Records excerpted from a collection

BEGIN

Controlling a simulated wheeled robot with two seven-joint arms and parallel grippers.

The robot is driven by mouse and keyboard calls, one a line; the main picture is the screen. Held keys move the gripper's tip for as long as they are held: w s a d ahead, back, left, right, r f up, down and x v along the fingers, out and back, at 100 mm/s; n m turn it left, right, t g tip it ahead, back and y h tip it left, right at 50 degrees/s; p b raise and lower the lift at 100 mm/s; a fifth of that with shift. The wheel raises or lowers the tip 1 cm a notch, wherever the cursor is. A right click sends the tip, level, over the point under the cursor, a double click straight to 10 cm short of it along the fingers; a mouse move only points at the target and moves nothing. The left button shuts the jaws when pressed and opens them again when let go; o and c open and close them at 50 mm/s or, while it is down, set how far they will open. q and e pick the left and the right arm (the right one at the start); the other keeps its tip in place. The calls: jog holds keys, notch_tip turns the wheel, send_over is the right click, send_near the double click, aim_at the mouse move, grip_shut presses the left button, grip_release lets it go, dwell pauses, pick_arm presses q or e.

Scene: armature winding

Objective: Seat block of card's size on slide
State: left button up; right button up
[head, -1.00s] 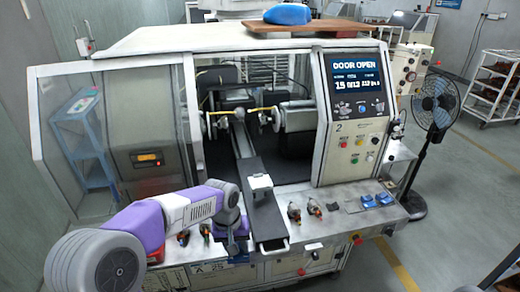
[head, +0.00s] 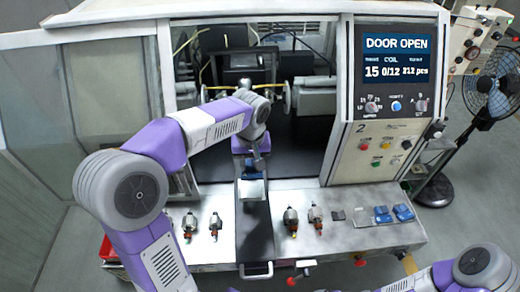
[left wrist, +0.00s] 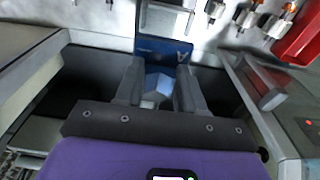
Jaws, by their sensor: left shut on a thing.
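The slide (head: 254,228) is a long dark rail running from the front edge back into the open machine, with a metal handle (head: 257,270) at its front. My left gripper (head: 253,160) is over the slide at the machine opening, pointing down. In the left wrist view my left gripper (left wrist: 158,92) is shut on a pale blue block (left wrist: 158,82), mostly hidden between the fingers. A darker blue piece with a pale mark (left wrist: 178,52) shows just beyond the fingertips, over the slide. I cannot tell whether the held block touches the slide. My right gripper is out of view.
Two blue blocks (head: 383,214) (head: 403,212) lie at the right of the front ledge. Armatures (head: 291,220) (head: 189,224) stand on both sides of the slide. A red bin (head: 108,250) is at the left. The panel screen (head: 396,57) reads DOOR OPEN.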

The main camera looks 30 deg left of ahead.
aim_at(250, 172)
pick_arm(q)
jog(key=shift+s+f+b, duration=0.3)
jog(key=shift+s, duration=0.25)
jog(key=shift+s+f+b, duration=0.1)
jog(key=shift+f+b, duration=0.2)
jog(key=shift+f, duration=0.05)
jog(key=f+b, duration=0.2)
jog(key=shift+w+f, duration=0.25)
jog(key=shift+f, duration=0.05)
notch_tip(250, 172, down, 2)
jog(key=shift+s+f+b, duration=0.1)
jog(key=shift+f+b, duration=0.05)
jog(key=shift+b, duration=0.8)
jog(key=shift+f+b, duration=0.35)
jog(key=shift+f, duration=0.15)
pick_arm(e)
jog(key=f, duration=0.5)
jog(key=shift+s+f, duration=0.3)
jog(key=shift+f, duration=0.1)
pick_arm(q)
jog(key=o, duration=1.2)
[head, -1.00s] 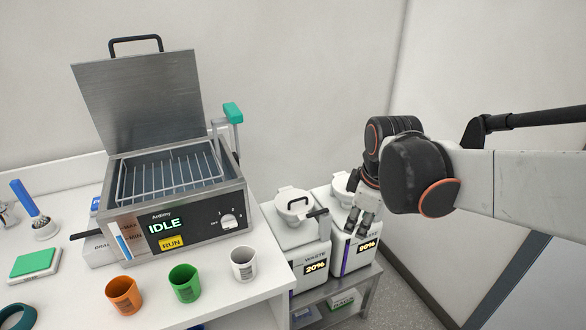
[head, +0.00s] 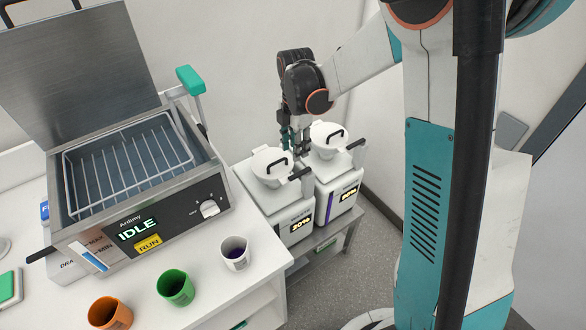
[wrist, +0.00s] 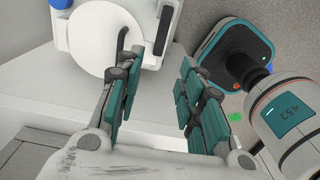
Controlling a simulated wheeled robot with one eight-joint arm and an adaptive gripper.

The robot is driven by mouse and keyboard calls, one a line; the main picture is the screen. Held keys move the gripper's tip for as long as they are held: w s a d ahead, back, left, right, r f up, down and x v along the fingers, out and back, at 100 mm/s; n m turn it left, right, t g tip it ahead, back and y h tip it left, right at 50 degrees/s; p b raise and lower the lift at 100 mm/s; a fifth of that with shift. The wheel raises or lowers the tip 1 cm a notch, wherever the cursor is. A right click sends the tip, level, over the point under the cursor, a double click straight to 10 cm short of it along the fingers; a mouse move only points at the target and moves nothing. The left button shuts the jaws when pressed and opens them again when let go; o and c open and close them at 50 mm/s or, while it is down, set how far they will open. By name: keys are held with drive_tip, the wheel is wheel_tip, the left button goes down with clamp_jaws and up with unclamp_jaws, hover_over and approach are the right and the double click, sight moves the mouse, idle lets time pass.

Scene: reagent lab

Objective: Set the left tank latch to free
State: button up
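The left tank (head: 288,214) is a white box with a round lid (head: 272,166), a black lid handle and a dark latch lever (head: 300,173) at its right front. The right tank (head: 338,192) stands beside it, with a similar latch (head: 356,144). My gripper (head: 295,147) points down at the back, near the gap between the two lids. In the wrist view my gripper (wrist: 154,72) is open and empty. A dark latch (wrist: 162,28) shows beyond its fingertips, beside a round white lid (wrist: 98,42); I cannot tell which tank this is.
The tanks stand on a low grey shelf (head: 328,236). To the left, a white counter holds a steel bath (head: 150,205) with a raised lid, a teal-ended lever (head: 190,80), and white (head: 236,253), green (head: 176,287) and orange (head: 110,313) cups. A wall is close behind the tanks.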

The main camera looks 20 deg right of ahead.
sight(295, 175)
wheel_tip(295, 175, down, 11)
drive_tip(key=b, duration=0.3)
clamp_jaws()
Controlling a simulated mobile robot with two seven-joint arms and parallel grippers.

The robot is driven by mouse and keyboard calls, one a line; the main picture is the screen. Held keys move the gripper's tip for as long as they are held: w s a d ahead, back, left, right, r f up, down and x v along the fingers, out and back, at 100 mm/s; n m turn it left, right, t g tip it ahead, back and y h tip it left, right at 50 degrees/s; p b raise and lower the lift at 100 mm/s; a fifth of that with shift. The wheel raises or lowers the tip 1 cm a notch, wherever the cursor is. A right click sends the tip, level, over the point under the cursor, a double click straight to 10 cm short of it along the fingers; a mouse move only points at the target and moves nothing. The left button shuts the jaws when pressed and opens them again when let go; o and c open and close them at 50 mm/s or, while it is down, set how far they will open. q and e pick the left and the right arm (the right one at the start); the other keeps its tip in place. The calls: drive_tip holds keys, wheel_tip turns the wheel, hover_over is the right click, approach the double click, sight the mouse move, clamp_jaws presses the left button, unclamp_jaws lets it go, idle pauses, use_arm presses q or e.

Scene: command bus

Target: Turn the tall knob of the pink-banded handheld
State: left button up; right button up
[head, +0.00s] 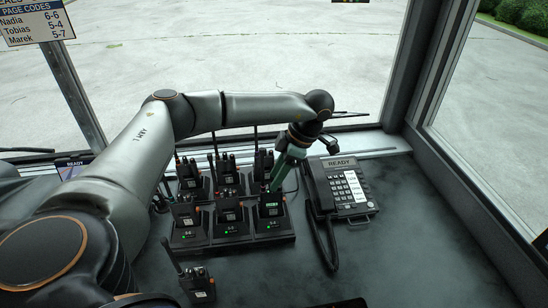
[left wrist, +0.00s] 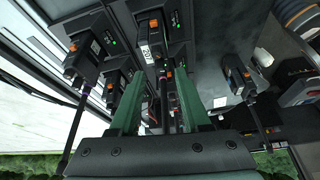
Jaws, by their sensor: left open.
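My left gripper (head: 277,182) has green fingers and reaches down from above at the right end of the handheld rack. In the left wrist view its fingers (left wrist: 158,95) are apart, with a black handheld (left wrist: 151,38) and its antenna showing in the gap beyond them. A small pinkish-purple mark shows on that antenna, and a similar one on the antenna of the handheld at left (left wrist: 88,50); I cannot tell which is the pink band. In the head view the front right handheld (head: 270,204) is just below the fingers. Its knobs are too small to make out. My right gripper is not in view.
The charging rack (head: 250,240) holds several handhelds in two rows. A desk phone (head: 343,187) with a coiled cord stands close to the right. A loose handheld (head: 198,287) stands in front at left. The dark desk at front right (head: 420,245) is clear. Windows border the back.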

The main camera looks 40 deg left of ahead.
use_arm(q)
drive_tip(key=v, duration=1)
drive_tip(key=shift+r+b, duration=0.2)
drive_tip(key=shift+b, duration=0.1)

END

◆ **WHAT YOU NEED TO DO**: Using the listing, collect all lines in which the string "simulated" is found.

◆ **EXPECTED OUTPUT**:
Controlling a simulated wheeled robot with two seven-joint arms and parallel grippers.
Controlling a simulated wheeled robot with one eight-joint arm and an adaptive gripper.
Controlling a simulated mobile robot with two seven-joint arms and parallel grippers.

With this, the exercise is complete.